Он назвал писателей Филиппченко, Герасимова и Кириллова, тогдашних руководителей группы «Кузница», стихи которых я уже читал.
— Но вы ведь пишете совсем иначе, чем они, и вам друг друга не понять. Да и почему коммунистам нужно объединяться отдельно? — спросил он. — Сейчас лучшие произведения написаны как раз писателями беспартийными, вам, кстати, есть чему у них научиться. Так еще долго будет.
Он назвал ряд писательских имен, из которых мне знакомы были только Пильняк и Всеволод Иванов, но оба они, по моему разумению, писали совсем не похоже друг на друга. Я считал, что учиться у Пильняка мне не к чему. Я выразил это свое мнение и добавил, что писателям, стоящим за советскую власть, следовало бы объединиться.
— Все эти группы и объединения совсем не нужны писателям, — сказал мой собеседник.
Я ушел озадаченный. Спорить с умудренным опытом литератором я не решился, а согласиться с ним не мог. Между прочим, в этом разговоре таилось, конечно, зерно наших будущих литературно-политических разногласий.
Осенью 1922 года, когда я с очередным рапортом вошел в кабинет комиссара, Вячеслав, приняв мой рапорт, спросил, показывая газету, — не помню, «Известия» или «Правду»:
— Погляди-ка, здесь какого-то Лебединского называют, уж не родственник ли твой?
Я взял газету. Это была статья о литературе, в которой, наряду с другими именами молодых писателей, упоминалось и мое имя.
— Это обо мне! — ответил я со смущением и, понятно, с некоторой гордостью.
— О тебе? — спросил он с удивлением.
Мы жили рядом, дружили, он имел основания удивляться.
— Помнишь, ты зимой пришел ко мне, и я сказал, что готовлюсь в институт Красной профессуры?
Он удовлетворенно кивнул головой. Человек добрый и благородный, он сам был очень сдержан и ценил подобную черту в других людях. Некоторые особенности его характера и облика воспроизведены мною в повести «Комиссары» в образе начальника военно-политических курсов Арефьева.
Читатели старшего поколения, наверно, помнят, какой успех выпал на долю «Недели». Эта небольшая повесть за недолгое время стала любимым произведением, что в какой-то степени объясняется также и тем, что появилась она до «Чапаева» и «Железного потока», до «Цемента» Гладкова.

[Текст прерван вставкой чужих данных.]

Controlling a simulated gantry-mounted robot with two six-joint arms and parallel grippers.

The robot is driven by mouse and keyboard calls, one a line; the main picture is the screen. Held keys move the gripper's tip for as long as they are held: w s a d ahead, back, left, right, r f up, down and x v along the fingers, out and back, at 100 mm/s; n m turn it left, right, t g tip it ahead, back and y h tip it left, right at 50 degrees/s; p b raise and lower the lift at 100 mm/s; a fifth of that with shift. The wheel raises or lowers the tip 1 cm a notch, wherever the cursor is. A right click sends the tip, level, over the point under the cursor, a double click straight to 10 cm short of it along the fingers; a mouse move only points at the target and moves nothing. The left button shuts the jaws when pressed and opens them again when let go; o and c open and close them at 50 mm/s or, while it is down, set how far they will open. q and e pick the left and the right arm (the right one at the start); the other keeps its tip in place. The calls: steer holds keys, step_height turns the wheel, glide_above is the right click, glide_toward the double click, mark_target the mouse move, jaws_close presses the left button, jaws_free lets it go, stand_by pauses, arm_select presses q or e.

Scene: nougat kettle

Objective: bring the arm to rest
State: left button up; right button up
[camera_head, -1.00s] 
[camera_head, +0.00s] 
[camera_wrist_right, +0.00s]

Теперь, оглядываясь назад, видно, что повесть моя, при всех ее несовершенствах, удовлетворила уже назревшую у читателя потребность в осознании советской жизни. Выступая с новыми произведениями, мне самому пришлось впоследствии соперничать с «Неделей».
При той редакционной правке, которой «Неделя» подверглась в «Красной нови», следы моей неопытности все еще сохранились в первых изданиях. Так, например, о том, как коммунисты после партийного собрания поют «Интернационал», было сказано, что «эта песня красным карающим ангелом летит над городом».
Художнику, оформившему первое издание «Недели», так понравился этот ангел, что он поместил его багрово-красного, с факелом в руке на обложке книги, после чего я и убрал его совсем из текста.
Я не переставал при последующих изданиях работать над стилем повести и, в частности, убирать из текста подобного рода «перлы» художественной словесности. И думаю, что поступал правильно, — даже такой признанный мастер русской литературы, как И. А. Бунин, продолжал неустанно до самой своей смерти работать над своими, казалось бы, совершенными и давно уже написанными произведениями.